The rolling stock is owned by three private companies, and there is no way that any sensible government would be able to buy it back. Of course, new deals could be done through direct purchase - as Transport for London and Merseytravel have done - but it would take decades before the stock is all in public hands.
The third element of the railways, the operations, is therefore the key battleground. Labour has said it wants to take the ownership back in-house, but the problem is that many deals have been signed stretching into the 2020s. Again, there is no way that a responsible government could rescind these contracts, as the compensation payments would be prohibitive. Therefore, the best an incoming Labour Government could do is wait for franchises to run out and not let them out again.
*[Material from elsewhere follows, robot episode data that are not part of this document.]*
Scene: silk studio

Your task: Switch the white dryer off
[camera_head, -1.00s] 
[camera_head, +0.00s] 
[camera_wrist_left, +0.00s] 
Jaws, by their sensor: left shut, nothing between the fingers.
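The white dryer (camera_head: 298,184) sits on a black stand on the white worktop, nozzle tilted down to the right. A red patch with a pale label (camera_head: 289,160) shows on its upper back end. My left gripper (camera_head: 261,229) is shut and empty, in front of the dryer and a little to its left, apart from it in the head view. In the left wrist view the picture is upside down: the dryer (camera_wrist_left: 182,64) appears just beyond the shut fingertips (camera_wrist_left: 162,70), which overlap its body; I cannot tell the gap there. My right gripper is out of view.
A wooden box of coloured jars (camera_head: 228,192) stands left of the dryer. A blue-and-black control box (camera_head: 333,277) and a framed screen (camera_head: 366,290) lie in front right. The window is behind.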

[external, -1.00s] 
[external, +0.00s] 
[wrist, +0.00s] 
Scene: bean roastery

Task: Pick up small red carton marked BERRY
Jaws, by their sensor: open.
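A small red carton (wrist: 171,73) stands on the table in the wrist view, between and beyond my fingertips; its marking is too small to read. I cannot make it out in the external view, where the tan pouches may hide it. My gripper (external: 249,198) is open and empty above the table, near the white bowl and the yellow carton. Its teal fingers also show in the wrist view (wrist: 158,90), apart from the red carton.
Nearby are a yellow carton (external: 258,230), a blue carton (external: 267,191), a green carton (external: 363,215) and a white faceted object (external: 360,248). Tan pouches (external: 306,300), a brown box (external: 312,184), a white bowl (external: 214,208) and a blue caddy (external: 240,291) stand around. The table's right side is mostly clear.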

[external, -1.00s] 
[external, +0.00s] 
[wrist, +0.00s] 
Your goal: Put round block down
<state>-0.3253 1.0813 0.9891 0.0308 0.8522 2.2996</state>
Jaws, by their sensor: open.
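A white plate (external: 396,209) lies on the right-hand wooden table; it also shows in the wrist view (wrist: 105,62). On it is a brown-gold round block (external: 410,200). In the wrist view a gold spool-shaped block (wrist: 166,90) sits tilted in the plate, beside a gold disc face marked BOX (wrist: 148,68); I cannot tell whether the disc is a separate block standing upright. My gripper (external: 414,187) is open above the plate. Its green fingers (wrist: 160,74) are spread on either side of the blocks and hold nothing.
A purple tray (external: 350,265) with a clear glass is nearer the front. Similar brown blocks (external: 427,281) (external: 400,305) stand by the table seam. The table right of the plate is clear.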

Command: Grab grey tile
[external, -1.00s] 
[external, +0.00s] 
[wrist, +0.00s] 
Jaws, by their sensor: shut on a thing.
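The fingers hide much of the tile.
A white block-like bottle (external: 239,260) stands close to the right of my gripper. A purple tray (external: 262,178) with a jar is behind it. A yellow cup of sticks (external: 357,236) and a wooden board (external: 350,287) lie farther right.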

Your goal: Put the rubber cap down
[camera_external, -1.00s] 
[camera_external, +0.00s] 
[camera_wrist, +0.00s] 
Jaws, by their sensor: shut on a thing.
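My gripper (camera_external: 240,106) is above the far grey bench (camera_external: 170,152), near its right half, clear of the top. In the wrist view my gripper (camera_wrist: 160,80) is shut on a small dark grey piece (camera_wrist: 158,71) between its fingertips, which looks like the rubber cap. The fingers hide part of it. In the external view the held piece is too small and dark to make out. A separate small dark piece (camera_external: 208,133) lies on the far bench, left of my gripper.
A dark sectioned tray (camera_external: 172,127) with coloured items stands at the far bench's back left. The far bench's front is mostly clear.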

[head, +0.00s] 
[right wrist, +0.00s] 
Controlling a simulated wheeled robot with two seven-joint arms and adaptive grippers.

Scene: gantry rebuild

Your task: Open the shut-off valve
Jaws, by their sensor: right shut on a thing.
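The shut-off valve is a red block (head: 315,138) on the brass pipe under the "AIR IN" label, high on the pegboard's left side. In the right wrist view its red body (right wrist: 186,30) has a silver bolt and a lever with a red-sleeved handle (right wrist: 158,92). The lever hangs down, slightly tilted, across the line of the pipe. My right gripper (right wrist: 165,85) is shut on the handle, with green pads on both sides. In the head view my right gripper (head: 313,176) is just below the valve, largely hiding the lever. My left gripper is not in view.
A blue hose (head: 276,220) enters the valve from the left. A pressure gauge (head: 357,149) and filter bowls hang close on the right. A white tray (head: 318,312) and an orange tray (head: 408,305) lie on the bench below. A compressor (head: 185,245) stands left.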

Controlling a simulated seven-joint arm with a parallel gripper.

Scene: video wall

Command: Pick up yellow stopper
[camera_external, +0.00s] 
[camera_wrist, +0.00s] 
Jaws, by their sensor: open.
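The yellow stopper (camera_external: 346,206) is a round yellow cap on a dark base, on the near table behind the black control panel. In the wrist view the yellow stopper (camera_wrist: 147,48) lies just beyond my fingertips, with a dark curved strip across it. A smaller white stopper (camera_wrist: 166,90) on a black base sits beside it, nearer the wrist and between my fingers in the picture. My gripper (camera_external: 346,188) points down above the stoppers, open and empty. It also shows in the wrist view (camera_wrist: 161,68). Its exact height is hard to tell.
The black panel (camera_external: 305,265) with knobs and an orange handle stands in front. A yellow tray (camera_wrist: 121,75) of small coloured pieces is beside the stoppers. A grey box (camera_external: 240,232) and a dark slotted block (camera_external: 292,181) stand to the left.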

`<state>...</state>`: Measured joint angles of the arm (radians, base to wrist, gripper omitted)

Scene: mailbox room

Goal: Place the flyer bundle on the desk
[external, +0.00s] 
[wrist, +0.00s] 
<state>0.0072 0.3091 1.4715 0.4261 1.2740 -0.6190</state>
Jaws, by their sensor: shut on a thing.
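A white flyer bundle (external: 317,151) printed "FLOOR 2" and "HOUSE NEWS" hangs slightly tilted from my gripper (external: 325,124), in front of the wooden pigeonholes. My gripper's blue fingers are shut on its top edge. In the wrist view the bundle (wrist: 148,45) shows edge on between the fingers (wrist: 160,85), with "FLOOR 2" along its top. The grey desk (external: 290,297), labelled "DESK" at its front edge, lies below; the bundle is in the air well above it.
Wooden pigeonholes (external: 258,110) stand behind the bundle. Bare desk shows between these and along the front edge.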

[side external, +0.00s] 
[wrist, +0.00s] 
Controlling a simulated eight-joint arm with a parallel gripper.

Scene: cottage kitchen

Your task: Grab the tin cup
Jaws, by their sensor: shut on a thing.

This is permissible under the Railways Act 1993, whereas (oddly) public sector organisations are not allowed to bid for franchises. Therefore, change will come about only slowly. It will be impossible for Labour to claim to be able to ‘renationalise’ the railways quickly, and nor will it be possible for a new Labour Government to do much about the current structure of the railways for a considerable time.
Labour does, of course, have a skeleton in its cupboard - its relationship with the unions. Few people are probably aware that the RMT is actually no longer associated with Labour, because the party - even under Corbyn - is not left-wing enough for its tastes. Nevertheless, the disruptions caused by strikes over the past year or so will undoubtedly stimulate some Conservative attacks on Labour in the regions affected, which now include the party’s northern heartlands.
The other parties are likely to say little about the railways in the forthcoming election. The Tories will be loath to mention them knowing that their biggest project, HS2, has little support either in the party or among the public. It is far too early to be singing its praises before a sod has even been turned (apart from a few minor preliminary works). They are vulnerable on the issue of fares, but few are likely to determine their vote on the basis of their railway policy.
Indeed, that is where Labour’s enthusiasm for renationalisation is, in a way, rather irrelevant. While many favour taking back the railways into state ownership, a survey found that only 3% are likely to base their vote on the issue. In other words, renationalisation is in the ‘nice to have’ rather than the ‘definitely want’ category.
None of this is to say that the current structure works well or does not need
“Reform should be more about building Network Rail’s capacity to manage projects, to reintegrate the railway as much as possible, and to move away from the ideological commitment that franchising is the only way to run the railway.”
overhaul. I spend many of these columns writing of the failings of the system, and there is no doubt that allowing the franchises to run out and bringing them back in-house would save money.
Moreover, there is a real need for an organisation that sits between government and the railways. The abolition of the Strategic Rail Authority was prompted by the failings of its management, rather than any coherent analysis of the best structure for the railways. Having the Department for Transport run the railways directly is unprecedented in history and clearly unsatisfactory on so many levels, from rolling stock procurement and project planning to fares policy and franchising.
There is an urgent need for a new railway organisation, and Labour would be much better pushing that idea rather than making promises over the benefits of rail renationalisation. That will not get Corbyn a seat on an overcrowded train, as he implied in his botched attempt to highlight the issue on his YouTube broadcast, when he was filmed sitting on the floor on a train that was not full.
However, reform should be more about building Network Rail’s capacity to manage projects, to reintegrate the railway as much as possible, and to move away from the ideological commitment that franchising is the only way to run the railway. Labour should focus on other aspects of railway policy and transport, rather than simply parroting the mantra of ‘renationalisation of the railways’. The incomprehensible and at times expensive fares structure is an issue worth addressing, as are the massive cuts in bus services across the country.
Of course, the odds of an outright victory for Labour are the sort that were offered for Leicester winning the Premiership last year, and that sort of thing rarely happens twice in a lifetime. Nevertheless, this is an important issue - it is part of an ongoing debate that never seems to go away. I have mentioned before in this column that in writing my book Blood, Iron
& Gold a few years ago about the world’s railways, I came across a debate in the Italian parliament in the 1870s about rail privatisation: the Right supported it and the Left opposed it.
I am, of course, a Labour supporter and want the party to do well in the forthcoming General Election. That means thinking through policies, rather than merely repeating sound bites that appear attractive but are not deliverable.
The view at Walthamstow Queens Road on July 20 2016, where platforms were being extended to accommodate four-car EMUs once electrification is complete.